The Ways and Means Committee again used that authority in 2014, when Republicans accused the I.R.S. of political discrimination because it used conservative terms like “tea party” when selecting groups to scrutinize for political activities that would make them ineligible to receive tax-deductible donations. But an inspector general determined that the agency had also used liberal terms, like “progressive” and “occupy,” for the same purpose.
Commissioners of the agency are political appointees of presidents. Mr. Koskinen — who had also run the agency several of the years that it was routinely auditing Mr. Obama — was not the only one to say he avoided involvement in presidential audits.

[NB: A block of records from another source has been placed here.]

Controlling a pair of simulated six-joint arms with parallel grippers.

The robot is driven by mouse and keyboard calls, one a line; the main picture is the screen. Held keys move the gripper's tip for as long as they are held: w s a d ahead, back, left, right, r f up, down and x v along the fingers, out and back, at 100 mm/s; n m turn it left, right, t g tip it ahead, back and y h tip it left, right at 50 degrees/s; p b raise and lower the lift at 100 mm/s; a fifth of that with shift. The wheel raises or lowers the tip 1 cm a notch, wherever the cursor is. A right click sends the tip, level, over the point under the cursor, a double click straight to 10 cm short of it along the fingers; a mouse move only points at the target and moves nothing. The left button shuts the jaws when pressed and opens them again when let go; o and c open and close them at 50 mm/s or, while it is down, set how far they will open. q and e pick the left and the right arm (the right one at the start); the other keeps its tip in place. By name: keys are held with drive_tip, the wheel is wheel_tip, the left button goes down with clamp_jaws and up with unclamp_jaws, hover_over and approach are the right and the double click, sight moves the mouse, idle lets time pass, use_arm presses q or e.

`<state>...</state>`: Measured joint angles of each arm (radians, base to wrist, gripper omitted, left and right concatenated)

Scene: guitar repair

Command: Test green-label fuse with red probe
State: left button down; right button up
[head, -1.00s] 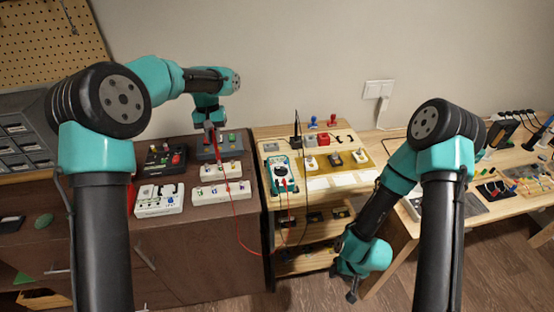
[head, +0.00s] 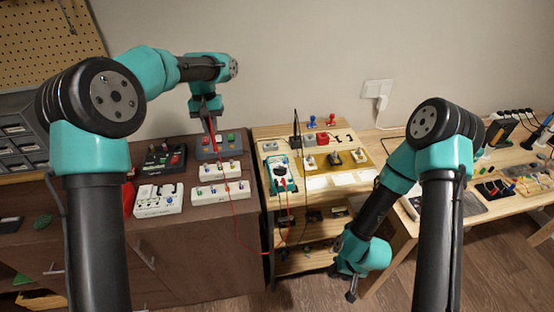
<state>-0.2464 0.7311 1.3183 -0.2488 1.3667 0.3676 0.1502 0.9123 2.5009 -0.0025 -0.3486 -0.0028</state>
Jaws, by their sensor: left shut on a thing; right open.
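My left gripper (head: 208,112) is shut on the red probe (head: 213,128) and holds it above the dark cabinet's back part. A red lead (head: 232,210) hangs from the probe and loops to the teal multimeter (head: 282,174) on the wooden shelf unit. White fuse blocks (head: 220,192) lie below and in front of the gripper, with another white block (head: 158,199) to their left. I cannot make out which fuse has the green label. My right gripper (head: 351,292) is open and empty, low in front of the wooden furniture.
A grey box with coloured buttons (head: 218,147) and a black box (head: 160,158) stand at the cabinet's back. Small parts on a yellow strip (head: 335,160) sit right of the multimeter. The cabinet front edge is clear.

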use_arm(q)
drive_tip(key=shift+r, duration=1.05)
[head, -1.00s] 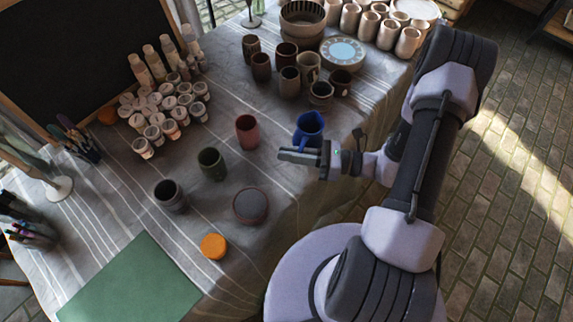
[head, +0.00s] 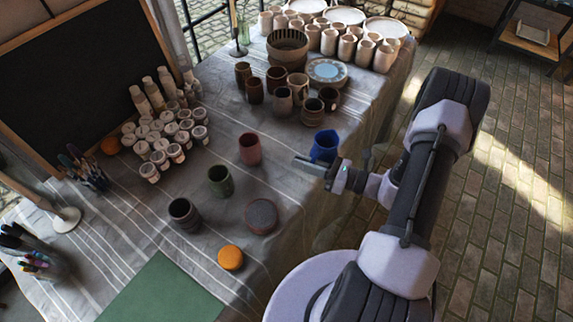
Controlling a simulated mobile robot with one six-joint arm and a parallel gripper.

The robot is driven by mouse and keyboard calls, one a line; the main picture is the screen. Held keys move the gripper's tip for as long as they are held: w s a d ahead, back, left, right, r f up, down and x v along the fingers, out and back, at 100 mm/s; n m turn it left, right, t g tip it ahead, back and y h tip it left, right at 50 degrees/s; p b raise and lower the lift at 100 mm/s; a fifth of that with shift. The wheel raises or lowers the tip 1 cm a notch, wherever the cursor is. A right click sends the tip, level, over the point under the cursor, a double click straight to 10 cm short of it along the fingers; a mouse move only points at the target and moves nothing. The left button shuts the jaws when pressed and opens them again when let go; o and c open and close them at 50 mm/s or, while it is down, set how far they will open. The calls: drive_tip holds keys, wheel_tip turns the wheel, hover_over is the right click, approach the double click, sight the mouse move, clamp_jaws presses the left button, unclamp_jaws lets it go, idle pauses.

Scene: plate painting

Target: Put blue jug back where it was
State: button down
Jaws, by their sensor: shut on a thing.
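The blue jug (head: 325,146) is at the table's right side, to the right of the red cup (head: 250,149). It looks about upright, and its lower part is partly hidden by my gripper. My gripper (head: 312,166) reaches in from the right, at the near side of the jug, and is shut on it. The exact contact is hidden, and I cannot tell whether the jug's base touches the cloth.
A green cup (head: 220,181), a dark grey cup (head: 185,214), a dark round lidded pot (head: 261,216) and an orange disc (head: 230,258) stand to the left. Several brown cups (head: 283,101) and a blue-topped plate (head: 327,72) are behind. The table's right edge is close.

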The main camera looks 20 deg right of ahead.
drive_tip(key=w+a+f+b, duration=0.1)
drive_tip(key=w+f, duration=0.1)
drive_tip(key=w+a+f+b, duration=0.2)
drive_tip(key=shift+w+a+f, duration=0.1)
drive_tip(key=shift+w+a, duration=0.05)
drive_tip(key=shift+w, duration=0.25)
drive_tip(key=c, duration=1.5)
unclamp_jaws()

Charles O. Rossotti, who served as I.R.S. commissioner from 1997 to 2002, said that he was aware that presidents were audited as a matter of practice but that he played no role in the process.
“I kept away from that with a 10-foot pole,” Mr. Rossotti said.

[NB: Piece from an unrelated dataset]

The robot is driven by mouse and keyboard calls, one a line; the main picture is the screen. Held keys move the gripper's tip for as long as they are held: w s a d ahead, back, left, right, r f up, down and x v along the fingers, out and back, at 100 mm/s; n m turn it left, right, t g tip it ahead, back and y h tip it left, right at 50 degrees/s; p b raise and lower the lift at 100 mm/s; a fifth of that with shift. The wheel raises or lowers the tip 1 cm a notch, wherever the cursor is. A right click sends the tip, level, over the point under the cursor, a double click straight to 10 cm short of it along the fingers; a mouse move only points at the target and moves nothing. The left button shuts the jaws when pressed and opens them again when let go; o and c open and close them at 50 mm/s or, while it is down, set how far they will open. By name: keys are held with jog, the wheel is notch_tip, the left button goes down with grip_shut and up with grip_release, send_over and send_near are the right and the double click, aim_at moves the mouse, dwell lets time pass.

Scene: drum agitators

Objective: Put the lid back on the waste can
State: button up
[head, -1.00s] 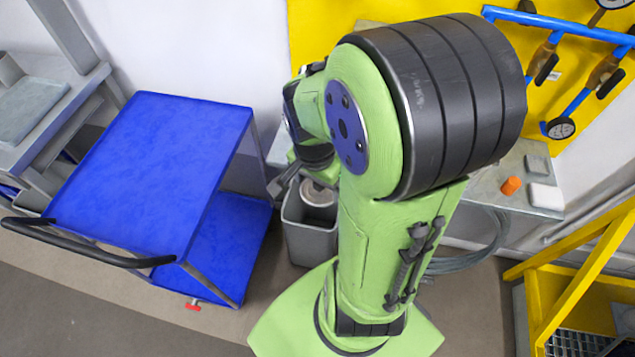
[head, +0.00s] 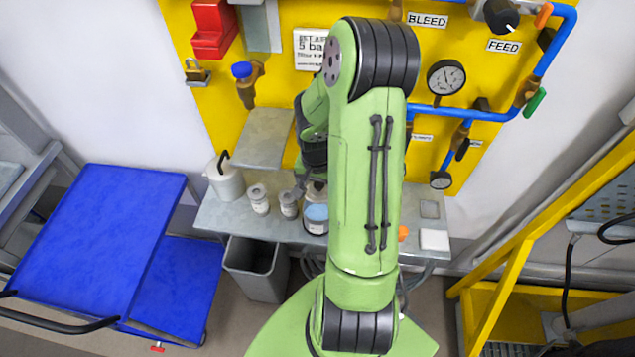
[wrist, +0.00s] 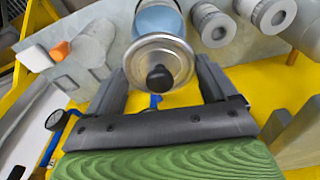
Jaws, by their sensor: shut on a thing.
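My gripper (wrist: 160,85) is shut on a round silver lid (wrist: 140,52) with a black knob, its fingers on both sides of the rim. In the head view the gripper (head: 308,186) is partly hidden by my arm, over the workbench. A can with a blue top or filling (head: 316,213) stands on the bench just in front of the lid. It also shows in the wrist view (wrist: 158,20), partly covered by the lid. The lid looks offset from this can; contact is not clear. I cannot read which container is the waste can.
Two small jars (head: 259,199) (head: 289,204) and a white container (head: 225,180) stand left on the bench (head: 218,215). An open grey bin (head: 256,268) stands below, dark inside. The yellow panel (head: 285,90) with gauges and blue pipes is behind. A blue cart (head: 105,235) is left.

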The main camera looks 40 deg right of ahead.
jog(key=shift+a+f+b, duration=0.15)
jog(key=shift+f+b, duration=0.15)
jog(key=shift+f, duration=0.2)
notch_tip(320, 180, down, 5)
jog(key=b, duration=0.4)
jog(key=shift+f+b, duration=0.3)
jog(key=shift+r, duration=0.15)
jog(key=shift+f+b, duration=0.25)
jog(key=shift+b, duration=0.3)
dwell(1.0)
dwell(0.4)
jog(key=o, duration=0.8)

The requirement that presidential returns be audited is included in the tax agency’s Internal Review Manual, which offers few details. A 2019 I.R.S. document accompanying the committee report said the examinations were conducted by experienced revenue agents.
“The I.R.S. is not aware of any reports of improper bias or partiality in the conduct of an officeholder’s examination in the more than 40-year history of the mandatory procedures,” it said.
The House committee report also documented an extraordinary lack of resources the I.R.S. dedicated to auditing Mr. Trump’s returns when it belatedly started doing so, initially assigning just one staff member to the matter despite the unusual complexity of his business entities and partnerships.
The committee cited internal I.R.S. memos stating that “it is not possible to obtain the resources available to examine all potential issues” raised by the more than 400 pass-through entities cited in Mr. Trump’s taxes.
“To do a thorough review of these returns, we would need a team much larger than the current team,” it said.